The same happens when people feel that the questions seem to suspiciously emanate from a source. Even if there isn't a conscious effort to filch, perhaps the source for both was the same. If indeed there is no smoke without fire, don't worry about this one.
In summary, without repeating myself, repeats will happen. A fundamental trait of quizzers is that they also tend to be cribbers. The cribbers, especially experienced ones, could probably show some leniency if some of the reasons are traced to pardonable offences. The quiz-setters could, in turn, take every possible pain to avoid the common pitfalls listed above if they are really serious about avoiding repeats. I hate going to quizzes where most of the quiz is reincarnated, for one does not get anything out of that experience. Furthermore, it turns the outcome into a lottery, depending on which team gets a chestnut to swat away directly.
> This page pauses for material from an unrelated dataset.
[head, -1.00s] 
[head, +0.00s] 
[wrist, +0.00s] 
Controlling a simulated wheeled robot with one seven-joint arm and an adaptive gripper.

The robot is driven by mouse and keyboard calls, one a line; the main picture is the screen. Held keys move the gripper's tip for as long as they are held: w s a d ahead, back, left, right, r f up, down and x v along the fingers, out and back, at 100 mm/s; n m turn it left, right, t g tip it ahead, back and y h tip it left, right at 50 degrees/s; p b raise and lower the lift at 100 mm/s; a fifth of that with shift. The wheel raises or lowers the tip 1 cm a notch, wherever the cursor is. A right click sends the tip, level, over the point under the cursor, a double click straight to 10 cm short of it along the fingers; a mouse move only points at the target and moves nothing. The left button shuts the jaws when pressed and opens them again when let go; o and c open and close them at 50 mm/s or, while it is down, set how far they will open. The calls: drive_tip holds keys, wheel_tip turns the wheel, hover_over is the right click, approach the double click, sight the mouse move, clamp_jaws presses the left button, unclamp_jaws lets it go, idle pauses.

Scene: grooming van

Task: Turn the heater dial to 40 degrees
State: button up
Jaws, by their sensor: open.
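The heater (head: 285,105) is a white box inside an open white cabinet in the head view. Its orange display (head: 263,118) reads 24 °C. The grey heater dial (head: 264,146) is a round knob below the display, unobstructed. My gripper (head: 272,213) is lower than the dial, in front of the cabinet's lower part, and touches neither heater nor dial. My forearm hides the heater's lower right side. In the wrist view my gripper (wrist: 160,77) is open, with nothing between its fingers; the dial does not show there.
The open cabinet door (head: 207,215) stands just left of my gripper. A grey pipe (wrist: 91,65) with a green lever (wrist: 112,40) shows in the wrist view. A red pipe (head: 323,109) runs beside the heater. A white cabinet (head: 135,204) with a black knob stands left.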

I strongly feel that several open quizzes, especially those done by colleges, should not be "open" to all - less experienced college quiz-setters should joust with their counterparts instead of having to contend with the more experienced. One could argue that the better quizzers do come out stronger but I think it also affects the development of others, including the sometimes scalded quiz-setter. But I don't see it changing any soon. So if your quiz is open, then be prepared to be measured on the same scale as other open quizzes.
(Written with not-so fond memories of the COEP first year workshop, where the threat of the nightmarish "repitt" cast a pall over the semesters. Also, I have also surely indulged in the kind of 'cribbage' criticised above.)